- **DATA**:
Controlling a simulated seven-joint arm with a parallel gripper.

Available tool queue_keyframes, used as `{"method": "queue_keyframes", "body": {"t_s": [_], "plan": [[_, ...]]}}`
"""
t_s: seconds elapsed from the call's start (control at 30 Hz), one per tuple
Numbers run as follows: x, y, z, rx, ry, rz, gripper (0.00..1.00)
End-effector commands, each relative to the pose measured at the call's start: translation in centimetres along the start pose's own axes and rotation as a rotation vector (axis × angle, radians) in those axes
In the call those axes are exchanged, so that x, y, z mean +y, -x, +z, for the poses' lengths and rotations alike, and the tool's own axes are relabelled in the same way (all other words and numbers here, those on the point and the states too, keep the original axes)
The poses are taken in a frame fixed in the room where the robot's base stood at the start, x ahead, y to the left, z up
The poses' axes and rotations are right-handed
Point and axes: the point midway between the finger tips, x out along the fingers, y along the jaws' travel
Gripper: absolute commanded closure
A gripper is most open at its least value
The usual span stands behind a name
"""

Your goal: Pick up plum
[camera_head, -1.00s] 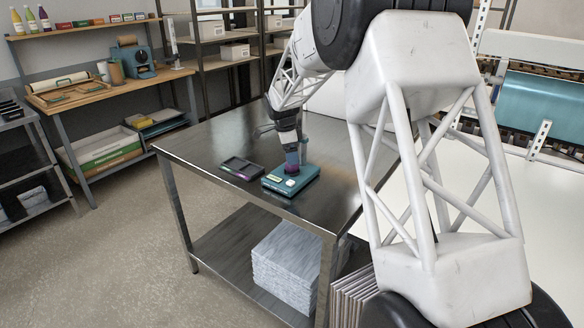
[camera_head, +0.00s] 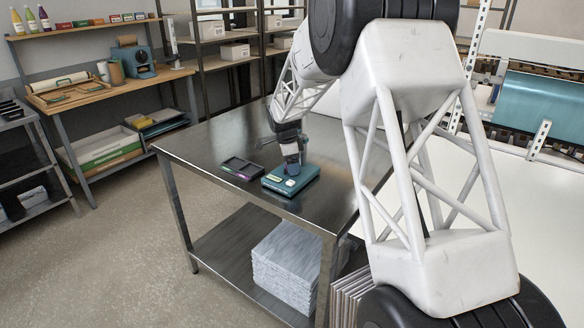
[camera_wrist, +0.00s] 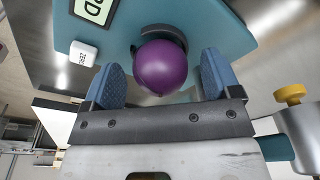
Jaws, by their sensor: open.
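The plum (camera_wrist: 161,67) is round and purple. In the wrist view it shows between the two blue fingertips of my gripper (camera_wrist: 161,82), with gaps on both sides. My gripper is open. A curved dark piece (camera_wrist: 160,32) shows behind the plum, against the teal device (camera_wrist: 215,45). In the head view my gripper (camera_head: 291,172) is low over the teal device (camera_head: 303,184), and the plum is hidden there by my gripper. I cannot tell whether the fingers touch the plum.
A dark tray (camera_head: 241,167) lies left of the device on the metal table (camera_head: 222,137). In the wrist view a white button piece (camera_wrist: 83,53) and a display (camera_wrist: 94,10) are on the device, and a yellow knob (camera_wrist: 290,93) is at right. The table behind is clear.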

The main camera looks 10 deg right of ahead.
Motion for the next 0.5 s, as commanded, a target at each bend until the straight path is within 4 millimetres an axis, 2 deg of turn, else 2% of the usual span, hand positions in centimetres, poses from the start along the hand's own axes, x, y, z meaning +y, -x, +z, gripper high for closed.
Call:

- **EXERCISE**: From the line containing "The usual span stands behind a name" through the line containing "[camera_wrist, +0.00s]", copy every line above exactly, without pictures.

- **FINAL RESULT**:
The usual span stands behind a name
"""

Your goal: Pick up plum
[camera_head, -1.00s] 
[camera_head, +0.00s] 
[camera_wrist, +0.00s] 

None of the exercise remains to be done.